▶ Provided entries:
/---

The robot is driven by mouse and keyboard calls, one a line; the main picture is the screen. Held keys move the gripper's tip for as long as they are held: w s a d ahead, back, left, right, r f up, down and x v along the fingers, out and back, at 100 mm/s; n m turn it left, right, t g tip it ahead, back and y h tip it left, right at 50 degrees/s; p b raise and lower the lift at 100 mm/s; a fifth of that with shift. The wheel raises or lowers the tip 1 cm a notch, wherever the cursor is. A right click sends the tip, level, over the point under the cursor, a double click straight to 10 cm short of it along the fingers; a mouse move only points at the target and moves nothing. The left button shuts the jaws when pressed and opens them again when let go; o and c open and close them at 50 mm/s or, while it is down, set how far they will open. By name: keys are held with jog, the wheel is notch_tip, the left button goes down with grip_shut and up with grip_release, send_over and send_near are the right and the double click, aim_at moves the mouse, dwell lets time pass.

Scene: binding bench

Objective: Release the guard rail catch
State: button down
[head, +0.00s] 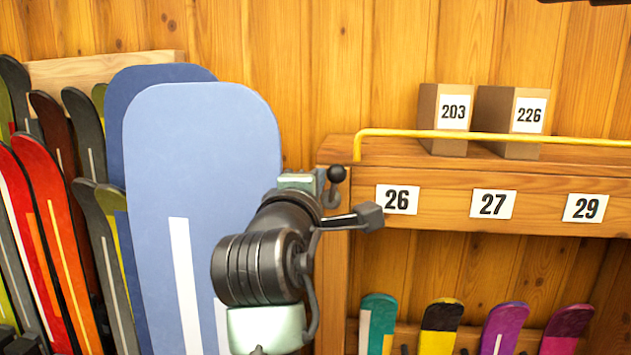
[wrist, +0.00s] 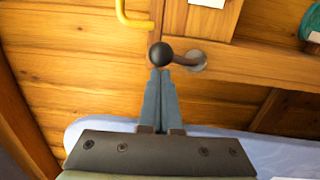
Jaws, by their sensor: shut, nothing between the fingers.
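The guard rail (head: 480,136) is a yellow bar along the shelf top, with its bent left end going down into the shelf. That end also shows at the top of the wrist view (wrist: 121,12). The catch is a short metal lever with a black ball knob (wrist: 161,55), on the wooden post just below the rail end. Its knob shows in the head view (head: 337,173). My gripper (wrist: 161,73) is shut and empty, with its blue-grey fingertips right at the knob. I cannot tell whether they touch it.
Two numbered boxes (head: 440,120) (head: 510,123) stand behind the rail. Number cards (head: 397,199) line the shelf front. A large blue board (head: 200,130) stands left of my arm, with several skis (head: 65,230) beyond. Several coloured tips (head: 440,322) stand below the shelf.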

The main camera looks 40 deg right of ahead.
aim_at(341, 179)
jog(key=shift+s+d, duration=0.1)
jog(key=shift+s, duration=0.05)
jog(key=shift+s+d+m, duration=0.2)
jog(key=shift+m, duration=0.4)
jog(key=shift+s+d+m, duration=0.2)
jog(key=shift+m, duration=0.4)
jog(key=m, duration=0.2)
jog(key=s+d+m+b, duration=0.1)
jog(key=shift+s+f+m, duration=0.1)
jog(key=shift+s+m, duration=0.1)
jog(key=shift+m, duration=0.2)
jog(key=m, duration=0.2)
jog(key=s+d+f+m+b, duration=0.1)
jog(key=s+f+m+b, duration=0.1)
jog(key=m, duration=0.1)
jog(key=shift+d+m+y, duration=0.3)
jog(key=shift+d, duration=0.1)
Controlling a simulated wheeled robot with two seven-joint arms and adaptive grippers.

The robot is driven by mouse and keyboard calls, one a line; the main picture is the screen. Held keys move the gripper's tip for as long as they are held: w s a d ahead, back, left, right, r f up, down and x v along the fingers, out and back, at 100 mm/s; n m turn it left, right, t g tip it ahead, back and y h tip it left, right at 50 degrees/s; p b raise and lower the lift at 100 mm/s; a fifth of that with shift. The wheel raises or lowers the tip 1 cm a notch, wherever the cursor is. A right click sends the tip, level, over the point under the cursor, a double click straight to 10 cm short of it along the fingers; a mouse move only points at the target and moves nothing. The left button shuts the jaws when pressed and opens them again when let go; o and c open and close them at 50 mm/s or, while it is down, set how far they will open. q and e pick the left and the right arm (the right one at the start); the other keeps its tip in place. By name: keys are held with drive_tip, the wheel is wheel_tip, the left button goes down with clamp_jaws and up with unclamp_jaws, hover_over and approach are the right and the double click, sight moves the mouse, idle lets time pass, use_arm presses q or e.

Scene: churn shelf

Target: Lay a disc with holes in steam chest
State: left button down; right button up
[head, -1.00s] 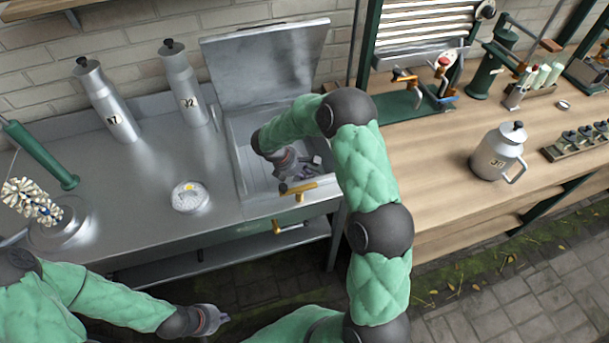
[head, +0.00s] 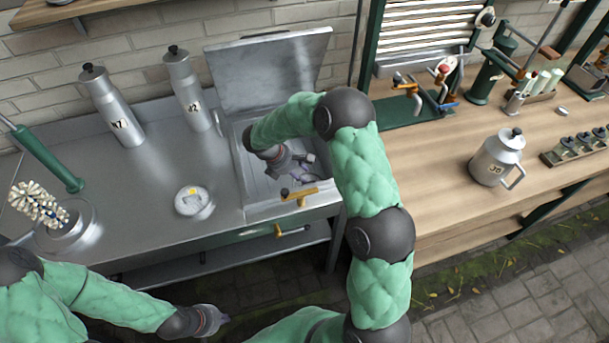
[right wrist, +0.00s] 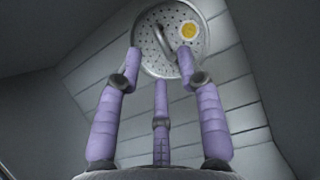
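The steam chest (head: 233,168) is an open steel box in the bench with its lid (head: 268,72) raised. My right gripper (head: 302,166) is inside it, pointing down. In the right wrist view a round metal disc with holes (right wrist: 150,58), with a loop handle and a yellow spot, lies beyond the fingers against a slatted surface. The right fingers (right wrist: 160,68) are spread apart, two near the handle; contact is unclear. In the head view arm and gripper largely hide the disc. My left gripper (head: 218,318) hangs low in front of the bench; its fingers are too small to judge.
Two tall metal canisters (head: 113,108) (head: 188,90) stand behind. A brass tap (head: 299,195) is at the chest front. A kettle-like can (head: 496,158) stands on the wooden bench.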

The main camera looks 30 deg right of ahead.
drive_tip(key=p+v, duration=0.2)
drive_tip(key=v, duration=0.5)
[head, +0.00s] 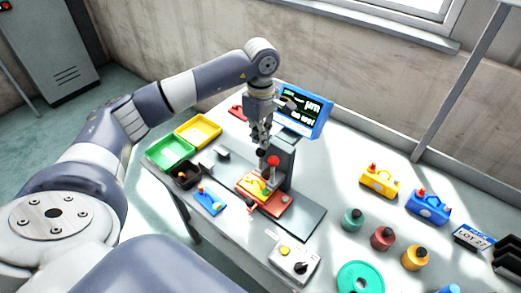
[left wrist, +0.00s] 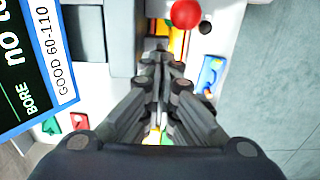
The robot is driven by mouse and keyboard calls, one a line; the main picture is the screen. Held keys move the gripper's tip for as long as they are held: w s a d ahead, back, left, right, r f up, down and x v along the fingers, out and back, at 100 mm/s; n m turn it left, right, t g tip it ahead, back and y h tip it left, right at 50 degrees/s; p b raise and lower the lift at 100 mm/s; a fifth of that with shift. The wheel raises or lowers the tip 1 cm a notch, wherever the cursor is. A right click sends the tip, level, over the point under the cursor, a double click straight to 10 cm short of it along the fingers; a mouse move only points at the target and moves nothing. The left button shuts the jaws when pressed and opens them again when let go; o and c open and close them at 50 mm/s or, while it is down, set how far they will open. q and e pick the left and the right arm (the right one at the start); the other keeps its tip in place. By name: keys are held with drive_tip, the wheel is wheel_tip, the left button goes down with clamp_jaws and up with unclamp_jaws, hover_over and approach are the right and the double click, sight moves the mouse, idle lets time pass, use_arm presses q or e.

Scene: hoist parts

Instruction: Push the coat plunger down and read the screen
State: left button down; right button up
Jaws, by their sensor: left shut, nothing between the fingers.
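A bench gauge with a dark upright column (head: 284,160) has a red ball knob (head: 273,161) at its front. A yellow part (head: 254,185) sits on its red-orange base (head: 278,204). I cannot pick out a plunger marked coat. My left gripper (head: 261,141) is shut and empty, pointing down just above the gauge, beside the column. In the left wrist view its fingers (left wrist: 160,65) are together, with the red ball (left wrist: 186,13) ahead to the right, apart from them. The screen (head: 305,108) stands behind; the left wrist view (left wrist: 25,70) shows "BORE", a cut-off "no co" and "GOOD 60-110".
A green tray (head: 170,151) and a yellow tray (head: 198,132) stand at the left. A blue part (head: 210,201) lies in front of them. A box with knobs (head: 294,259) stands at the front. Yellow (head: 379,181) and blue (head: 428,206) hoist parts and several round pieces stand at the right.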

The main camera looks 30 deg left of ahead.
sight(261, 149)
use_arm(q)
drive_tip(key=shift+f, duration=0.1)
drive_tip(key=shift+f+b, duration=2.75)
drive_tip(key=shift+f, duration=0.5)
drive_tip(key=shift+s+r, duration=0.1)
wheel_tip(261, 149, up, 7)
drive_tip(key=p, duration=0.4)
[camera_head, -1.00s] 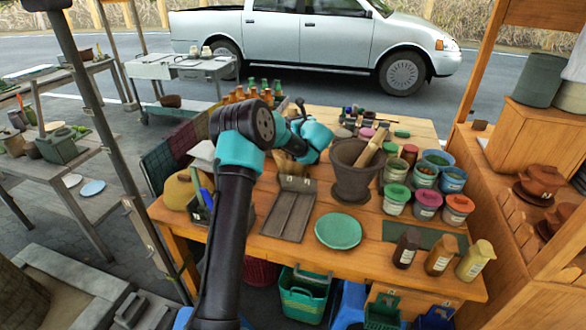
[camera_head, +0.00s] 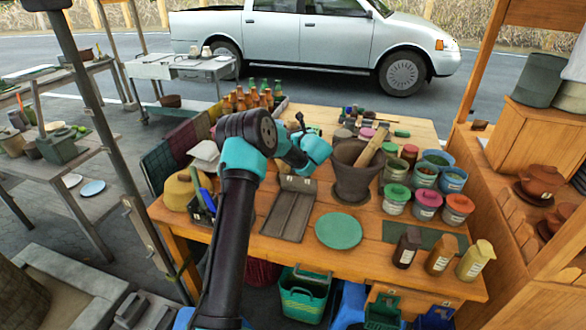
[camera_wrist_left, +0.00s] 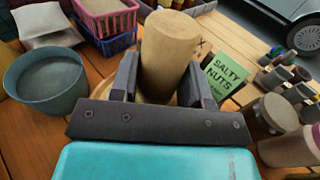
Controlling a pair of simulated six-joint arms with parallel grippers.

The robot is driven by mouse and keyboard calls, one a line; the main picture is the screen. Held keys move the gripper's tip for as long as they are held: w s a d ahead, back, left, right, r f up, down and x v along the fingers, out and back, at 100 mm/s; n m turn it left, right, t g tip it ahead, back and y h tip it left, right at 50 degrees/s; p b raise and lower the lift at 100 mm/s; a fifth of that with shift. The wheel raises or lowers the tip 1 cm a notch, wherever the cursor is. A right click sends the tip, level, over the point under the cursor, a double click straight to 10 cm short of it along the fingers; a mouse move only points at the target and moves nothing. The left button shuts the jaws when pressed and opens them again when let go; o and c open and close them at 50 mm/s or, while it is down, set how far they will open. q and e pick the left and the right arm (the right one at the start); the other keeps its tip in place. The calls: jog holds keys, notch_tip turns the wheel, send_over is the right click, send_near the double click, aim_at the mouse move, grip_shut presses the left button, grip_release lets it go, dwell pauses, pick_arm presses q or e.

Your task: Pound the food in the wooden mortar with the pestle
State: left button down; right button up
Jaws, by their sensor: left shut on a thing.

\---

▶ Written exercise: In the material above, find each line that contains the word "Scene", and select it.

▶ Solution for this problem:
Scene: binding bench
Scene: churn shelf
Scene: hoist parts

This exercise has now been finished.